I would need a Kevlar Haz-Mat suit or a remote-controlled demolition robot to get any closer to it than I am.
So, what to do?
I’m alone – nobody’s around.
It’s just me and the scorpion.
Nobody will know what I do.
It’s just another bug, anyhow.
I can turn on the hottest water and wash it down the drain.
Or smash it with a broom handle.
Tough luck, scorpion.
Adios, baby.
Be all that as it may . . .
Under the magnifying lens, I see such an incredible creature.
No less amazing for its small size than its distant relatives, the mega-dinosaurs I’ve seen in books and museums.
If this thing was as big as an alligator – and some were, once upon a time – it would be captured and put in a zoo, where it would scare the cookies out of all the school kids who would be field-tripped to see it.
But it’s so much smaller than I am.
So vulnerable there in the slick ceramic sink.
It’s in my power.
And its predicament is so familiar.
It is in the wrong place, at the wrong time, not knowing what to do next or how to get out of the mess it’s in.
I can relate.
I’ve been there – all too often.
While I ponder, I also wonder what it would be like if I glowed in the dark under black light, and why evolution provided scorpions with that ability and not us.
What if I glowed in the dark under black light?
It would make for really cool hide-and-seek games, don’t you think?
And what if scorpions were cat-sized like some other wild and dangerous things – cheetahs, for example – that you could tame and walk on a leash? Woah!

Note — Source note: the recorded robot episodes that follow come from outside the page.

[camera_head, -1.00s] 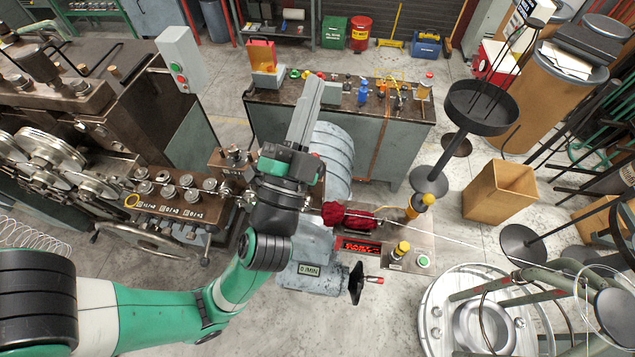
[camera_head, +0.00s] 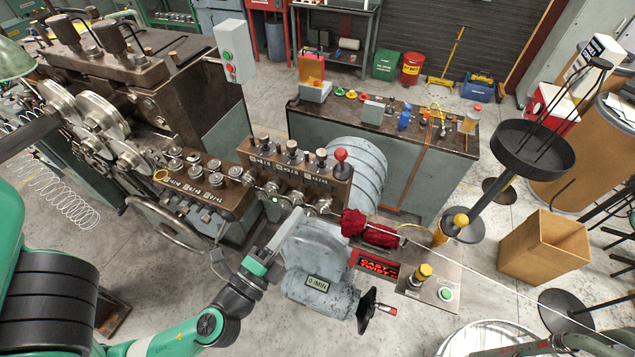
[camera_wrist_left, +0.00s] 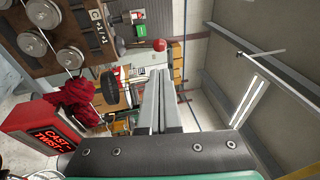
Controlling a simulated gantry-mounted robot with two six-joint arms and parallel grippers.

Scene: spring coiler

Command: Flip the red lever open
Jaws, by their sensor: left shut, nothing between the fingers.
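A lever with a round red knob (camera_head: 341,155) stands upright at the right end of the dark block of rollers on the coiler. In the left wrist view its red knob (camera_wrist_left: 159,45) shows just beyond the fingertips, apart from them. My left gripper (camera_head: 297,213) is shut and empty, its fingers pointing up and right beside the grey motor housing, below and left of the knob. Its closed fingers also show in the left wrist view (camera_wrist_left: 158,78). My right gripper is not in view.
A grey housing (camera_head: 318,245) with a black handwheel (camera_head: 366,310) stands right of my gripper. A red cloth (camera_head: 370,230) lies behind a red-lettered display (camera_head: 378,267). A taut wire runs right from the rollers. Open floor lies in front.

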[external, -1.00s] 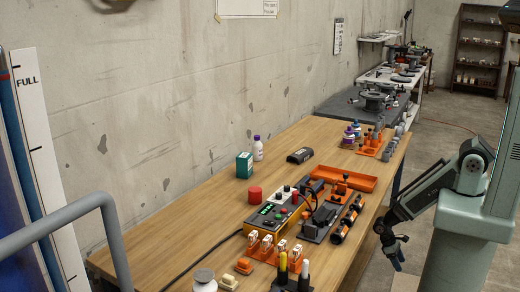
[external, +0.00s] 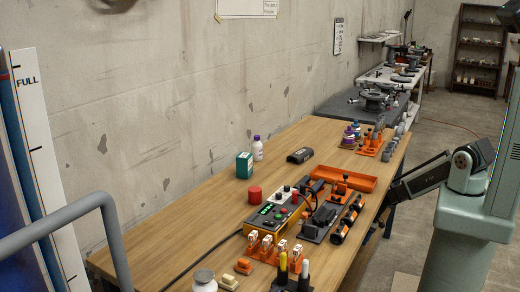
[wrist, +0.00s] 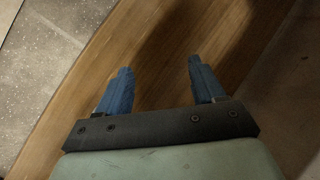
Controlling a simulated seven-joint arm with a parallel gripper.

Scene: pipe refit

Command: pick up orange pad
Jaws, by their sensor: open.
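A small orange block (external: 244,266), which looks like the orange pad, lies on the near part of the wooden bench in the external view, beside a cream block (external: 228,282). The wrist view does not show it. My gripper (wrist: 158,68) is open and empty, its two blue fingers well apart over a bare brown wood-like surface. In the external view my arm reaches to the bench's right edge, and my gripper hangs low there, dark and hard to make out, well to the right of the orange block.
The wooden bench (external: 180,215) is clear at left. Between my gripper and the orange block stand a yellow control box (external: 268,222), a row of orange holders (external: 270,252), black cylinders (external: 346,222) and an orange tray (external: 345,178). Yellow- and white-topped tools (external: 283,264) stand at the front.

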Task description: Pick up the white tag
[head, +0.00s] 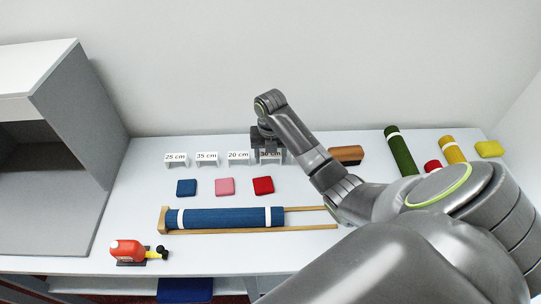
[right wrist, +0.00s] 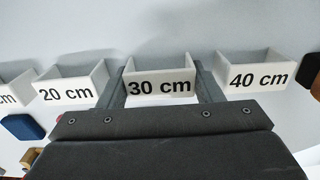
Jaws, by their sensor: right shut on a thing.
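The white tag marked "30 cm" (head: 270,155) is in the row of white tags at the back of the counter. It also shows in the right wrist view (right wrist: 160,86), with one finger of my right gripper (head: 268,150) against each side. The gripper is shut on this tag and partly hides it in the head view. The tag looks upright and level with its neighbours; I cannot tell if it touches the counter. My left gripper is not in view.
White tags "25 cm" (head: 175,158), "35 cm" (head: 206,158) and "20 cm" (head: 238,157) stand left of it; "40 cm" (right wrist: 256,75) stands right. In front lie coloured swatches (head: 225,187) and a blue roll (head: 225,217) on a wooden rack.

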People and their dogs would give you lots of sidewalk space.
And the security possibilities are impressive.
Imagine the sign on the fence of your yard or on your apartment door:
BEWARE OF THE LARGE DEADLY SCORPION!
You’re right. I’m in avoidance mode.
I don’t want to deal with the creature in my sink.
Killing any living creature is against my sense of the sacredness of all life.
So, I left the bathroom and came out to my desk to write this.
And when I went back to look at it again and decide . . . it was gone.
Gone! How? Impossible!
Surely there was no escape.
But it’s definitely not there.
I’m amazed, impressed, nonplussed.
And now . . . it’s somewhere around . . . in the studio . . .
And, well, hell . . .
I knew where it was, now the tables were turned.
It probably knows where I am now.
Its special sensors tell it.
Over there . . . the big thing is over there . . . coming this way . . .
Is it really true what they say – that no good deed goes unpunished?
Am I going to be living proof – or possibly dead proof – of that?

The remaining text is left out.